» **Rows**

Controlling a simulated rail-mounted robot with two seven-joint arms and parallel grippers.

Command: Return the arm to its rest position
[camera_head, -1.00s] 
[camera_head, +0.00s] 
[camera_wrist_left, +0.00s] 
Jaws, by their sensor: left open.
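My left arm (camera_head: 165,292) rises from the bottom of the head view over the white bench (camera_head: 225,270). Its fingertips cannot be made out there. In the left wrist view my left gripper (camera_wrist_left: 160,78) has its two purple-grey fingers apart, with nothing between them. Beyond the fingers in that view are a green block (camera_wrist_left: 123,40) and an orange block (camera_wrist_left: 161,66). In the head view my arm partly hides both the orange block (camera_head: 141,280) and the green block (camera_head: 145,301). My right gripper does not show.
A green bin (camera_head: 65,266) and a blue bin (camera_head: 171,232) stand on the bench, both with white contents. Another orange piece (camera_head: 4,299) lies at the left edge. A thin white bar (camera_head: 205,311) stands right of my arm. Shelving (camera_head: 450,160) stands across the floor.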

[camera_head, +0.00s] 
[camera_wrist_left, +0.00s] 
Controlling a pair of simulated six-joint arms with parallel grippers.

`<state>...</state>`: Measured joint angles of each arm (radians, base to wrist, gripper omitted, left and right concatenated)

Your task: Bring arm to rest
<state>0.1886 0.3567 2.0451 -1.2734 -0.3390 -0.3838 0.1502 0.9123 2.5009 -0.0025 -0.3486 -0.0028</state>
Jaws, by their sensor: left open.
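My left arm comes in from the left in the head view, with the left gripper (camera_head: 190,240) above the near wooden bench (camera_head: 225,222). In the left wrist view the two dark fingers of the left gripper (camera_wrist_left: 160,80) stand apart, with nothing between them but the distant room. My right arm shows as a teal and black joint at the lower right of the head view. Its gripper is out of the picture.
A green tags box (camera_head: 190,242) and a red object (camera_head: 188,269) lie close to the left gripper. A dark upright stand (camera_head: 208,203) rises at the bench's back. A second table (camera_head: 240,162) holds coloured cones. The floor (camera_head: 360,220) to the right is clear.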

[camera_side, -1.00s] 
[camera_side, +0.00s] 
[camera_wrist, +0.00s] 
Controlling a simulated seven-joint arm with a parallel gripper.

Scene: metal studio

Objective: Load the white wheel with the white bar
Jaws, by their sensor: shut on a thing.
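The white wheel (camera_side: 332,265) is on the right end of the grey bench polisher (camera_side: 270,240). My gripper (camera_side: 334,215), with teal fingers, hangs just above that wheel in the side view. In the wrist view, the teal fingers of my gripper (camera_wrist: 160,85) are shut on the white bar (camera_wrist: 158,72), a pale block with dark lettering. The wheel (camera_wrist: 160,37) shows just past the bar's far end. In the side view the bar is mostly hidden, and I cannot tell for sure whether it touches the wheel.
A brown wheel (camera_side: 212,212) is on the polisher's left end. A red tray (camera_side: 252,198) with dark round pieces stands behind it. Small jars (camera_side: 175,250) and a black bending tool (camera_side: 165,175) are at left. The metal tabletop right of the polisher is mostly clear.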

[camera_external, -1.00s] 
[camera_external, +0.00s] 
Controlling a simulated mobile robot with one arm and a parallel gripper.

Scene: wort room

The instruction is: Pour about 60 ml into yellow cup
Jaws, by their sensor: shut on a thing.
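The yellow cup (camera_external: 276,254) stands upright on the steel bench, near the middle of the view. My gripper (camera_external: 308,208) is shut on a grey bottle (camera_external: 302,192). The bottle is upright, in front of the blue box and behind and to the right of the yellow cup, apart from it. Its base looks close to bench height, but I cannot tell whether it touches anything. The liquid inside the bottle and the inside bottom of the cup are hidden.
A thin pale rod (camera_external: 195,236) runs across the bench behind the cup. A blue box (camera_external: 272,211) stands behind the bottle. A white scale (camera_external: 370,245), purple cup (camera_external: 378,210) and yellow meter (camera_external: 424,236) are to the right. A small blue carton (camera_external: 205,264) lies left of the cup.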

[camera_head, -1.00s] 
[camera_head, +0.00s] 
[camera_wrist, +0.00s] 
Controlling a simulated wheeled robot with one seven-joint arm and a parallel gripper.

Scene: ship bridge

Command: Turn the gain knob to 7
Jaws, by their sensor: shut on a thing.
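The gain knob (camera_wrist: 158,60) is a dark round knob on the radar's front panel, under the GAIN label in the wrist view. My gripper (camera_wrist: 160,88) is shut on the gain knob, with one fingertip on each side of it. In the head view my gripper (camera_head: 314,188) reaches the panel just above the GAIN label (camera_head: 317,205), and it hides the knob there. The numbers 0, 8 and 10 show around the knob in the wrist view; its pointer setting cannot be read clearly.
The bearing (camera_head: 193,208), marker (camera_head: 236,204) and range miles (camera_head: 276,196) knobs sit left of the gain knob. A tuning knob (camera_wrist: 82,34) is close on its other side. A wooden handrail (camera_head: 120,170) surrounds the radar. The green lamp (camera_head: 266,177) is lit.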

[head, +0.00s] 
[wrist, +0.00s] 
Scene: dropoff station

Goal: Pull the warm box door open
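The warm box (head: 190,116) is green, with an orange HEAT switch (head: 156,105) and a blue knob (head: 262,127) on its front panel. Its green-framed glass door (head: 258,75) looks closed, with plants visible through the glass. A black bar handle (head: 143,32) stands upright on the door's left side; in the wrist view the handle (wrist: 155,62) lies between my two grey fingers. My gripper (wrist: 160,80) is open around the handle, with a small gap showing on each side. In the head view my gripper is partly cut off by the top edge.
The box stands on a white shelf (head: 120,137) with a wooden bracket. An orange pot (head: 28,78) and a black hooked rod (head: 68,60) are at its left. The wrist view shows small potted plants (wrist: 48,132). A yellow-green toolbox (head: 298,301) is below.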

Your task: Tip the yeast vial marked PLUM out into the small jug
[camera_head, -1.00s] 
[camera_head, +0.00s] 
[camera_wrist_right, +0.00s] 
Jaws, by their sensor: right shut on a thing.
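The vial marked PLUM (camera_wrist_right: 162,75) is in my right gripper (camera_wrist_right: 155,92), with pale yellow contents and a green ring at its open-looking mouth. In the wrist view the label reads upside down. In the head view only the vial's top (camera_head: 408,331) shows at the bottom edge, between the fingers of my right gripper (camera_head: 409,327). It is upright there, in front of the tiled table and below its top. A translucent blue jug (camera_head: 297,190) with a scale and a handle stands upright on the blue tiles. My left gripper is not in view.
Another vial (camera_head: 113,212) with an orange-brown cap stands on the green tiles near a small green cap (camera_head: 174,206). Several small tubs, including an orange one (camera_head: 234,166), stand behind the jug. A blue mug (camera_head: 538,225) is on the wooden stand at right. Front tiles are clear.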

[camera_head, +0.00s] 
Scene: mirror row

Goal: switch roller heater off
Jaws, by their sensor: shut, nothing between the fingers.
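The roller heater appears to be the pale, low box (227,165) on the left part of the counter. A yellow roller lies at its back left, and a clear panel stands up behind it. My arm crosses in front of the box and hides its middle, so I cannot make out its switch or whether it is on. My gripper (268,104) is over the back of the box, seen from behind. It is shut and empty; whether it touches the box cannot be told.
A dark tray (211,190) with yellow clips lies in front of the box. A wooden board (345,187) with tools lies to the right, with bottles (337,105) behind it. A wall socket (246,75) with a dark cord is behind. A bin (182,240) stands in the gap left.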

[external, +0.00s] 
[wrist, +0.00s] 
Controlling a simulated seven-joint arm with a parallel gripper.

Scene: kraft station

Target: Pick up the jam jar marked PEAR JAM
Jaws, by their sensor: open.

» **Do this**
Find all the lines containing "Your" in the material, then copy them.

» **Exercise answer**
Your task: Bring arm to rest
Your task: Tip the yeast vial marked PLUM out into the small jug

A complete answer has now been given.